Every entry below should be transcribed exactly; pictures stay out of the copy.

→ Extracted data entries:

---------------

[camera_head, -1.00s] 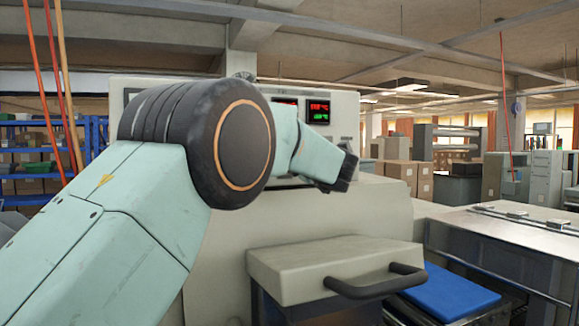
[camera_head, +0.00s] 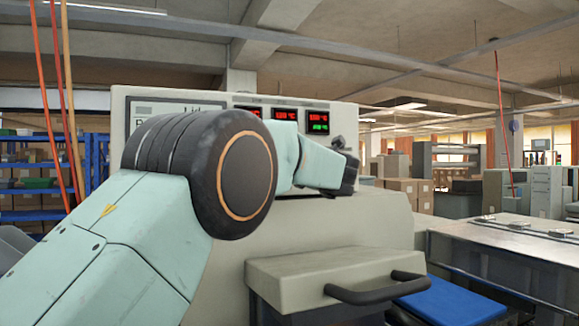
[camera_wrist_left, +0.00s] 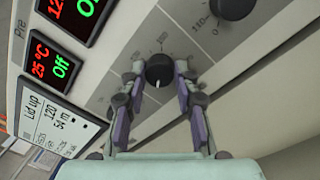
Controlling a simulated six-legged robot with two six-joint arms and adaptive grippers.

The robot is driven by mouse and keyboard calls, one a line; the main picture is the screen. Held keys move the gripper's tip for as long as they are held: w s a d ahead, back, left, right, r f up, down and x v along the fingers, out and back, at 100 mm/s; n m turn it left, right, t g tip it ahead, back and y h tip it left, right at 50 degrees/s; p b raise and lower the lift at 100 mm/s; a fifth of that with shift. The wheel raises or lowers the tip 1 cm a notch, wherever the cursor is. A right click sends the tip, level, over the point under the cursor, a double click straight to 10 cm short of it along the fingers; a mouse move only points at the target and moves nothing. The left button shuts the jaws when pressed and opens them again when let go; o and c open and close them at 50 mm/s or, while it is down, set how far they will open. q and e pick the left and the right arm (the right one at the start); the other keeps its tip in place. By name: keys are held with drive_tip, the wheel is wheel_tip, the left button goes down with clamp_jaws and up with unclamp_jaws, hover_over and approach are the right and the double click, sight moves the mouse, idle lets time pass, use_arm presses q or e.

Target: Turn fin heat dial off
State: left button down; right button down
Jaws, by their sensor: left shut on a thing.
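A black dial (camera_wrist_left: 159,71) with a white pointer mark and a printed number scale sits on the grey panel strip in the left wrist view. My left gripper (camera_wrist_left: 160,75) is shut on this dial, with a finger on each side. The dial's name label is not readable. In the head view the dark end of my left gripper (camera_head: 349,176) is at the right end of the machine's panel, and the dial is hidden. A second black dial (camera_wrist_left: 232,6) is cut off by the top edge of the wrist view. My right gripper is not in view.
A white screen (camera_wrist_left: 53,118) reads "Lid up". In the head view, the machine has a drawer-like cover with a black handle (camera_head: 375,292). A metal table (camera_head: 510,255) stands at right.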

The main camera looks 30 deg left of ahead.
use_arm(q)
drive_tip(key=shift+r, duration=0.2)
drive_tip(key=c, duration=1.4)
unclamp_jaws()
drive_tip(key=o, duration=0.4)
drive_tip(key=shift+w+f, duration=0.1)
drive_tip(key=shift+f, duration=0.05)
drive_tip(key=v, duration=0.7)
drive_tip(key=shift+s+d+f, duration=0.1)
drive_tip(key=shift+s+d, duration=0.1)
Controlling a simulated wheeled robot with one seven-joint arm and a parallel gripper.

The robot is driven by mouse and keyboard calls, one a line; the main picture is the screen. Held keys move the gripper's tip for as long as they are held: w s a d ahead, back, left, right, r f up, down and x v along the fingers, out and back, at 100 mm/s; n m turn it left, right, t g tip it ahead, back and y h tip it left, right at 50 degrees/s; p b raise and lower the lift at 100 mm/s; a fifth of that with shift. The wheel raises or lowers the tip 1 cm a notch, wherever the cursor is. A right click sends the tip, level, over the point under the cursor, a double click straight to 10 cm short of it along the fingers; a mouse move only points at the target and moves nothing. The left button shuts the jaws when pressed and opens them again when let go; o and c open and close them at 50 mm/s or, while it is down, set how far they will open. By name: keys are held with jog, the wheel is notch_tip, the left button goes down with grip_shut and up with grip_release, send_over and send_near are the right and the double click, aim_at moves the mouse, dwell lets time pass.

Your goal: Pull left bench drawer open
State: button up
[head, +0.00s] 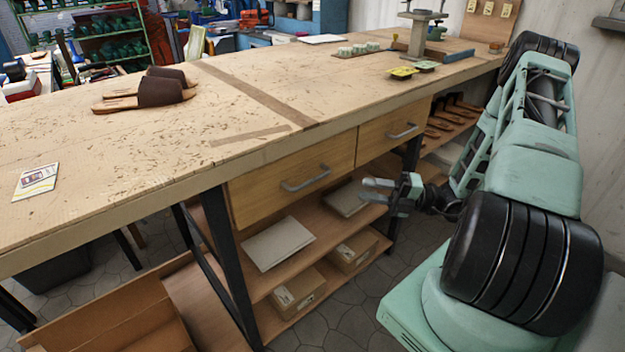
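The left bench drawer (258,195) has a plain wooden front under the bench top and looks closed. Its grey bar handle (306,181) sits at the middle of the front, with nothing on it. My gripper (367,190) is to the right of this handle, in front of the bench and apart from it. Its two fingers point left with a gap between them, and it appears empty. The right drawer (372,140), with its own grey handle (402,132), also looks closed.
The wooden bench top (180,130) holds a pair of brown sandals (160,88) and a card (36,181). Below the drawers, shelves carry a pale flat stack (278,243) and cardboard boxes (298,291). A black bench leg (226,260) stands left of the drawer. The floor (355,315) in front is clear.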

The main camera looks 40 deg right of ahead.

---------------

→ Result below:
[camera_head, -1.00s] 
[camera_head, +0.00s] 
[camera_wrist_left, +0.00s] 
Controlling a simulated six-legged robot with two six-joint arms and adaptive grippers.

The robot is driven by mouse and keyboard calls, one a line; the main picture is the screen. Held keys move the gripper's tip for as long as they are held: w s a d ahead, back, left, right, r f up, down and x v along the fingers, out and back, at 100 mm/s; n m turn it left, right, t g tip it ahead, back and y h tip it left, right at 50 degrees/s; p b raise and lower the lift at 100 mm/s; a fifth of that with shift. The wheel raises or lowers the tip 1 cm a notch, wherever the cursor is. A right click sends the tip, level, over the point under the cursor, a double click straight to 10 cm short of it along the fingers; a mouse move only points at the target and moves nothing. The left button shuts the jaws when pressed and opens them again when let go; o and c open and close them at 50 mm/s or, while it is down, set how far they will open. q and e pick the left and the right arm (the right one at the start); the other keeps its tip in place. By name: keys are held with drive_tip, the wheel is wheel_tip, the left button goes down with clamp_jaws and up with unclamp_jaws, hover_over and approach are the right and the double click, sight moves the mouse, idle lets time pass, use_arm presses q or e.

Target: Turn fin heat dial off
State: left button down; right button down
Jaws, by their sensor: left shut on a thing.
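A black dial (camera_wrist_left: 159,71) with a white pointer mark and a printed number scale sits on the grey panel strip in the left wrist view. My left gripper (camera_wrist_left: 160,75) is shut on this dial, with a finger on each side. The dial's name label is not readable. In the head view the dark end of my left gripper (camera_head: 349,176) is at the right end of the machine's panel, and the dial is hidden. A second black dial (camera_wrist_left: 232,6) is cut off by the top edge of the wrist view. My right gripper is not in view.
A white screen (camera_wrist_left: 53,118) reads "Lid up". In the head view, the machine has a drawer-like cover with a black handle (camera_head: 375,292). A metal table (camera_head: 510,255) stands at right.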

The main camera looks 30 deg left of ahead.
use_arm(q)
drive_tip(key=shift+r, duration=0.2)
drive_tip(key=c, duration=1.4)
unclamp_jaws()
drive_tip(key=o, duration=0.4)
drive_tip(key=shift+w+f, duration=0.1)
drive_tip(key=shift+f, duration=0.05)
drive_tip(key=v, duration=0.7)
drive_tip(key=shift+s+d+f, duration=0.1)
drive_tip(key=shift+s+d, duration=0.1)
Controlling a simulated wheeled robot with one seven-joint arm and a parallel gripper.

The robot is driven by mouse and keyboard calls, one a line; the main picture is the screen. Held keys move the gripper's tip for as long as they are held: w s a d ahead, back, left, right, r f up, down and x v along the fingers, out and back, at 100 mm/s; n m turn it left, right, t g tip it ahead, back and y h tip it left, right at 50 degrees/s; p b raise and lower the lift at 100 mm/s; a fifth of that with shift. The wheel raises or lowers the tip 1 cm a notch, wherever the cursor is. A right click sends the tip, level, over the point under the cursor, a double click straight to 10 cm short of it along the fingers; a mouse move only points at the target and moves nothing. The left button shuts the jaws when pressed and opens them again when let go; o and c open and close them at 50 mm/s or, while it is down, set how far they will open. By name: keys are held with jog, the wheel is notch_tip, the left button goes down with grip_shut and up with grip_release, send_over and send_near are the right and the double click, aim_at moves the mouse, dwell lets time pass.

Your goal: Pull left bench drawer open
State: button up
[head, +0.00s] 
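The left bench drawer (258,195) has a plain wooden front under the bench top and looks closed. Its grey bar handle (306,181) sits at the middle of the front, with nothing on it. My gripper (367,190) is to the right of this handle, in front of the bench and apart from it. Its two fingers point left with a gap between them, and it appears empty. The right drawer (372,140), with its own grey handle (402,132), also looks closed.
The wooden bench top (180,130) holds a pair of brown sandals (160,88) and a card (36,181). Below the drawers, shelves carry a pale flat stack (278,243) and cardboard boxes (298,291). A black bench leg (226,260) stands left of the drawer. The floor (355,315) in front is clear.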

The main camera looks 40 deg right of ahead.

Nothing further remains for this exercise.